Gorbachev meant to reassure the West that the Soviet Union was not sliding back into totalitarianism. George Bush is scheduled to go to Moscow for a summit meeting with Gorbachev Feb. 11-13. Soviet officials expressed hopes that the summit and superpower detente were still on track despite the gulf war, snags in the strategic-arms talks and the Baltic crackdown. The new Soviet foreign minister, Aleksandr Bessmertnykh, flew to Washington to deliver that message–and to help steer U.S.-Soviet relations through one of the roughest patches of the Gorbachev era. Bush has hesitated to do anything that might harm the Soviet leader politically, and the impulse at the White House was to delay the summit but cite the war and problems over the strategic-arms agreement as reasons, rather than linking the move to the Baltics.

The long-simmering Baltic crisis turned violent on Jan. 13 when Soviet troops stormed Lithuania’s broadcasting center in Vilnius, killing at least 13 people. A week later Soviet “black beret” troops–a militia organized by Moscow and made up heavily of veterans of the war in Afghanistan–shot their way into Latvia’s Interior Ministry in Riga. Four people, including Andris Slapins, a 48-year-old Latvian director filming the attack, were killed.

In Lithuania, the mood was somber. There was a flicker of violence: Soviet troops occupied a printing warehouse and shot a civilian on a highway outside Vilnius. Neither side seemed willing to compromise. Moscow still demanded that Lithuania repeal its “anticonstitutional” declaration of independence. The republic’s government insisted that Soviet troops vacate the buildings they occupy in Vilnius. “There is no more middle ground,” said Gediminas Kirkilas, deputy chairman of the Democratic Labor Party, Lithuania’s former Communist Party. “We’ve gotten ourselves even deeper into a political dead end.”

When Soviet authorities cracked down on the independence movement in Latvia, they followed much the same game plan as in Lithuania. A shadowy “committee for social salvation” –a front for the local Communist Party–suddenly materialized and announced that it was disbanding the republic’s elected government and parliament. Then a 50-man squad of black berets attacked Riga’s Interior Ministry. In a gun battle that lit up the sky with tracer bullets, the black berets shot their way into the building. “I thought no one would come out alive,” said Deputy Interior Minister Zenons Indrikovs, who phoned for help as bullets flew past his head. “But they made no demands. This was just a show of force.”

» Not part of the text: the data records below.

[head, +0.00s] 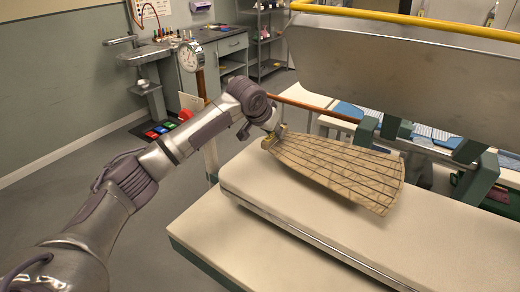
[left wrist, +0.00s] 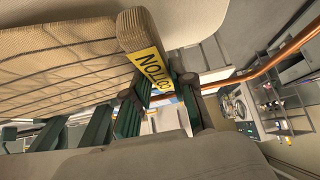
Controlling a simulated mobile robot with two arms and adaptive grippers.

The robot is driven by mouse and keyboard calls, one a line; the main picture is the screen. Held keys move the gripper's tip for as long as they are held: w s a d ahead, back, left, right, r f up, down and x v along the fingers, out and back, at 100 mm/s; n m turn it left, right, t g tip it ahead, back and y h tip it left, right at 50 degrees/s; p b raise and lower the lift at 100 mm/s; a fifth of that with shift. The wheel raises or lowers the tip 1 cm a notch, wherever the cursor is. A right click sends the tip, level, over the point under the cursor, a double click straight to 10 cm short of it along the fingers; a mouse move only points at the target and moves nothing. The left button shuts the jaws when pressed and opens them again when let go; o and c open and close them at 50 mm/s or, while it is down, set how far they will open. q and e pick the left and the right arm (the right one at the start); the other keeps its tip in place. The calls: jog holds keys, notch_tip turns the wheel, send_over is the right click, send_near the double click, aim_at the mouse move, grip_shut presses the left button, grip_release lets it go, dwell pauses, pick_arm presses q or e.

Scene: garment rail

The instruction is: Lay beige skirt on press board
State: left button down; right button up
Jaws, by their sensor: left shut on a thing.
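I cannot tell how much of the skirt touches the board. In the left wrist view the skirt (left wrist: 60,60) fills the upper left, with a yellow label (left wrist: 143,68) reading COTTON on its waist end. My right gripper is not in view.
A large grey metal press head (head: 400,75) with a yellow rail (head: 410,20) stands behind the board. A round gauge (head: 190,56) on a post stands left of it. A workbench (head: 180,50) is at the back left. The board's front is clear.

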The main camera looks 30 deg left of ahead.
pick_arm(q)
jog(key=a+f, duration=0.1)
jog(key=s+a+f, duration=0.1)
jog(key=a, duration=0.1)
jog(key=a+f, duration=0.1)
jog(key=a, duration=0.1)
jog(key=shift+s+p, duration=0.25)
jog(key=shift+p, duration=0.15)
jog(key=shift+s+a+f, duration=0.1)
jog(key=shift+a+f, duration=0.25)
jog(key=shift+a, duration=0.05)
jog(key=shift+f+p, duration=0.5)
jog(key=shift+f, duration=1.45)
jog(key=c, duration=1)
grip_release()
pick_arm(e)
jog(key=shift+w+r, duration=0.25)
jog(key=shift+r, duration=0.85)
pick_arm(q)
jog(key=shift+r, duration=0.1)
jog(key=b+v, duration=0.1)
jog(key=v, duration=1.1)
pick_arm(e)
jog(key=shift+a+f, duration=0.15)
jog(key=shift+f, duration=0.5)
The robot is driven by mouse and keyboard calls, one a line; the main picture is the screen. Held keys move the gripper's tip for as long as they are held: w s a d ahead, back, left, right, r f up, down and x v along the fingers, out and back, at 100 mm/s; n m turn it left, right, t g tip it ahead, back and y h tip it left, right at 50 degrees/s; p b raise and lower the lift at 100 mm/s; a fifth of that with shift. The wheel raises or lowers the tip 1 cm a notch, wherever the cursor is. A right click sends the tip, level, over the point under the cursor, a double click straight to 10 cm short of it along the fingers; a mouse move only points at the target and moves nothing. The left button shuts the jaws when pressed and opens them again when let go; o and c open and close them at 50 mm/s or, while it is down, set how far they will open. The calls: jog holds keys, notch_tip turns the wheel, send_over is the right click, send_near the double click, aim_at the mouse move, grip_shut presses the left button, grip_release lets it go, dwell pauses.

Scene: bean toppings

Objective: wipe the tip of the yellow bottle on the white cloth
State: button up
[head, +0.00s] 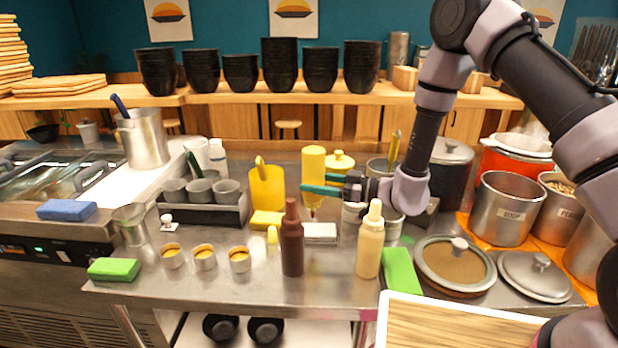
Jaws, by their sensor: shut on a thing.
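The yellow bottle (313,162) is upside down in the middle of the table area, its tip pointing down. My gripper (322,184) reaches in from the right, and its teal fingers are shut on the bottle. The white cloth (320,232) lies folded on the steel table, just below and slightly right of the bottle's tip. The tip is close above the cloth's back edge; I cannot tell if they touch.
A brown bottle (291,240) and a cream bottle (369,242) stand in front of the cloth. A yellow container (267,188) and a yellow sponge (266,220) are to the left. Pots and lids crowd the right, including a steel pot (505,210).

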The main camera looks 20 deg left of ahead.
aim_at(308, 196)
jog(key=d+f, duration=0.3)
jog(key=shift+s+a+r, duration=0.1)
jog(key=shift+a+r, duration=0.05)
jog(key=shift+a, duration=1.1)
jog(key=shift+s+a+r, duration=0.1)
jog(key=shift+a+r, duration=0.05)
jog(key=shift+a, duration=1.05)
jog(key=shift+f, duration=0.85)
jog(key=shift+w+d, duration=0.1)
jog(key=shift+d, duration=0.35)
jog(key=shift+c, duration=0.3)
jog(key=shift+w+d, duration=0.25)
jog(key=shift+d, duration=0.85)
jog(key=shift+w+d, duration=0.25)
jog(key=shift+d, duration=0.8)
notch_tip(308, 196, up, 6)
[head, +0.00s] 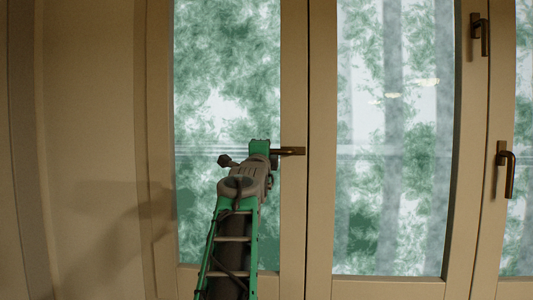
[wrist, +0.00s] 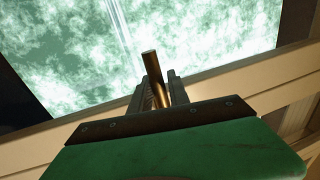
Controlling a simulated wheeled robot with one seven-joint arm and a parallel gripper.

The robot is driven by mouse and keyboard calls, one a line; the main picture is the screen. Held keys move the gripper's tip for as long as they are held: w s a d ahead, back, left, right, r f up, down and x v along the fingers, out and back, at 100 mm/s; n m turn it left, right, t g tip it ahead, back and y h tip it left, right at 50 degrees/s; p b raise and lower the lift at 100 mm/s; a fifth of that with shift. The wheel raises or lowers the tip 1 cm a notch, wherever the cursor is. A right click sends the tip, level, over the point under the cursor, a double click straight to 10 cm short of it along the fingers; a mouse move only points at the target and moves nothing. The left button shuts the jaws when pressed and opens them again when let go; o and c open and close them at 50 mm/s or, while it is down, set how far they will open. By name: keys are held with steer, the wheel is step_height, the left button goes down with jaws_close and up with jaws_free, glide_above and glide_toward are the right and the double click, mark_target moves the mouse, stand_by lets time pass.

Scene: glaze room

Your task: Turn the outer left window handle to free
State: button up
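The outer left window handle (head: 292,151) is a dark bronze lever on the right-hand frame of the left window. Its lever lies about level, pointing left from its mount. My gripper (head: 274,151) is at the lever, coming from below and left. In the wrist view the bronze lever (wrist: 154,76) stands between the two dark fingers of my gripper (wrist: 159,92), and its end sticks out past them. The fingers sit close on both sides of it and look shut on it. In the head view my gripper and wrist hide part of the lever.
Another dark handle (head: 508,172) on the right frame hangs down. A further handle (head: 480,36) is high at the upper right and also points down. The left wall (head: 95,130) is bare. Green trees show through the glass (head: 392,130).

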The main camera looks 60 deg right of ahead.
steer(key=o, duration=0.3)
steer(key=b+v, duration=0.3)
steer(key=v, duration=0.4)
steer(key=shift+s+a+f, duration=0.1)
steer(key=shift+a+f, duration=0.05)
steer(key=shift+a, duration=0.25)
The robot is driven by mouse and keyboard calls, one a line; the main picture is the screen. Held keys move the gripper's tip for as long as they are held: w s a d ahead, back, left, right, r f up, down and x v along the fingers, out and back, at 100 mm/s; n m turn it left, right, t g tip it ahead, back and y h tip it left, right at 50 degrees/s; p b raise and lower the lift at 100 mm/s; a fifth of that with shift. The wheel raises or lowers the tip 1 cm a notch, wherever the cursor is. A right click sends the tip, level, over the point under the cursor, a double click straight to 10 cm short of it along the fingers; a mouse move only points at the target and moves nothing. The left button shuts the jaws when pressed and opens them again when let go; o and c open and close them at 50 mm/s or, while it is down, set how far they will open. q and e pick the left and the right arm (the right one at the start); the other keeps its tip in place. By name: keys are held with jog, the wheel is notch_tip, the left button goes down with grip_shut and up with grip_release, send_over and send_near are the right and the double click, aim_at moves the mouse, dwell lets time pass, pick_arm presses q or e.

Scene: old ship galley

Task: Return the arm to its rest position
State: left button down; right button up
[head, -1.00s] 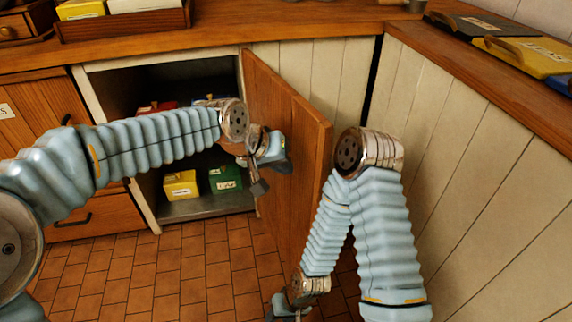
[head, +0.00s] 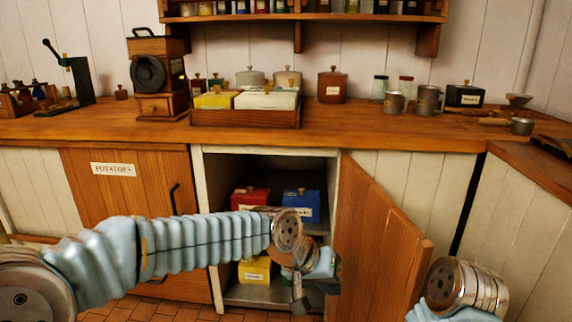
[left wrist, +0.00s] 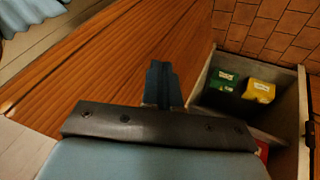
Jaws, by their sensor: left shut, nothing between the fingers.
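My left arm (head: 190,244) reaches in from the left across the front of the open cupboard. Its gripper (head: 301,304) points down in front of the cupboard opening, left of the open wooden door (head: 375,235). The gripper is shut and empty. In the left wrist view its closed fingers (left wrist: 162,84) show against the door's wood, with the cupboard to the right. Of my right arm only a silver joint (head: 465,287) and part of a blue link show at the lower right; its gripper is out of view.
The cupboard holds a red box (head: 250,198), a blue box (head: 301,204) and a yellow box (head: 255,269); a green box (left wrist: 223,81) shows in the wrist view. Above is a wooden counter (head: 400,130) with a grinder (head: 158,75), jars and mugs. The open door stands between my arms.

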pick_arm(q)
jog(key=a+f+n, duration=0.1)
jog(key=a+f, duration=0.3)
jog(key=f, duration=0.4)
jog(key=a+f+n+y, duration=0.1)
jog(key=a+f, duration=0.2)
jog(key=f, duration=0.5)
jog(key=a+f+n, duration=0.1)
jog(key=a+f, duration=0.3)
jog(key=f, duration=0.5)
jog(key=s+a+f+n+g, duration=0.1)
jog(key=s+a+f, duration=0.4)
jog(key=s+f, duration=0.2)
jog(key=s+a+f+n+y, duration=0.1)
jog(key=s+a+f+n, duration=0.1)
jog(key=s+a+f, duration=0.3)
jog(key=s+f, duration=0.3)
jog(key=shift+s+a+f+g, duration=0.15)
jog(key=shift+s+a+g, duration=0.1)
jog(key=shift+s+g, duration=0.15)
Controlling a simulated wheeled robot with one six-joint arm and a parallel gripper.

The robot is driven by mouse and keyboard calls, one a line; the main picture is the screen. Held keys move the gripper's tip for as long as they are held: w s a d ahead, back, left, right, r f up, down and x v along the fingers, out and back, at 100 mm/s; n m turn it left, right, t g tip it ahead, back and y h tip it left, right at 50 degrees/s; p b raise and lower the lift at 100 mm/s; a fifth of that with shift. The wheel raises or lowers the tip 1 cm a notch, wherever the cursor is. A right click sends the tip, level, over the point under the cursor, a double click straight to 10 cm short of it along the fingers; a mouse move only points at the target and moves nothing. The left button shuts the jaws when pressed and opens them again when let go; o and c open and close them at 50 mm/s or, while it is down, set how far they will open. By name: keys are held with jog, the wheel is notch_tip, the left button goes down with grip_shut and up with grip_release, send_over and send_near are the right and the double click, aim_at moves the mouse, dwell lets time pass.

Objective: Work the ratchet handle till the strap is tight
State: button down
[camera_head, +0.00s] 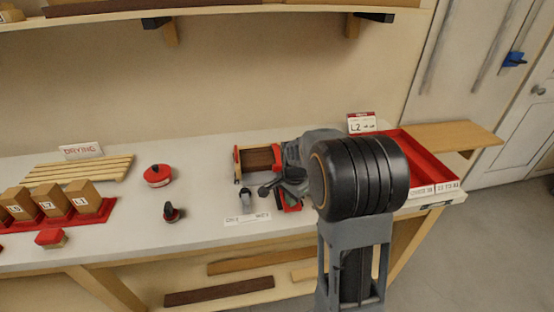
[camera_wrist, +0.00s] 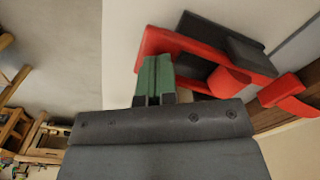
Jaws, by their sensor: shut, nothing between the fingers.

The 120-man black-beret detachment in Riga was confined to barracks last week, but few Latvians thought it would stay there. Although the Soviet Interior Ministry established black-beret units in 1980, ostensibly to combat organized crime, Latvian leaders believe the force’s real mission is to put down nascent democracies. A Soviet Army colonel who is a consultant to the Russian parliament agrees. “Moscow is creating special takeover units among the black berets across the country,” he said. “Forty people in each division will cut phone lines and take over buildings. It’s the Riga scenario, but it will be repeated in each major city across the Soviet Union.” That strategy fits neatly with the new army-police patrols, which Moscow said would be used in large Soviet cities as of Feb. 1–“when the situation becomes complicated.” the measure allows the military to keep closer tabs on police, who in some republics have shifted loyalties from Moscow to their independence movements.

Gorbachev has denied personal responsibility for the bloodshed in the Baltics, though he gave his military commanders in the region to use force. In early January, aides to the Soviet president told “Newsweek,’ they heard him tell military authorities, “If the situation gets out of hand, you can move in to establish order, but I don’t want any casualties.”

The black berets may have been goaded to act by hard-liners in the Baltics. In a taped confession made available to “Newsweek,’ a black beret named Gherman Glazov, who defected to Latvian officials, alleged that he and his comrades in Riga had been bought off by the Latvian Communist Party. “The word is that the Communist Party is paying berets as much as 1,000 rubles a month,” Glazov claimed. He said that KGB officials and a former Latvian interior minister had visited the black-beret barracks in Riga to discuss operations. The troops were worked up into a frenzy by their commander, who told them they were about to be attacked by Latvians and urged them to strike first.

Some Soviet progressives believe only pressure from the West can make Gorbachev return to the liberalism he once championed. They hope Bush will postpone next month’s summit. The decision is not that easy. The president wants to prevent any deterioration in his relationship with the Soviet leader, especially at a time when Moscow is supporting the U.S.-led coalition in the gulf war. But that backing is entirely nonmilitary, and Gorbachev is unlikely to withdraw his political support because he has his own stake in cooperation with the West. He must cut the Soviet military budget if he is to proceed with economic reform, and he needs Western aid. “For domestic and international reasons we want the summit to take place,” said an aide to the Soviet president. “It would be a blow to Gorbachev’s prestige if it doesn’t.” In this game, Bush holds some strong cards–if he is willing to play them.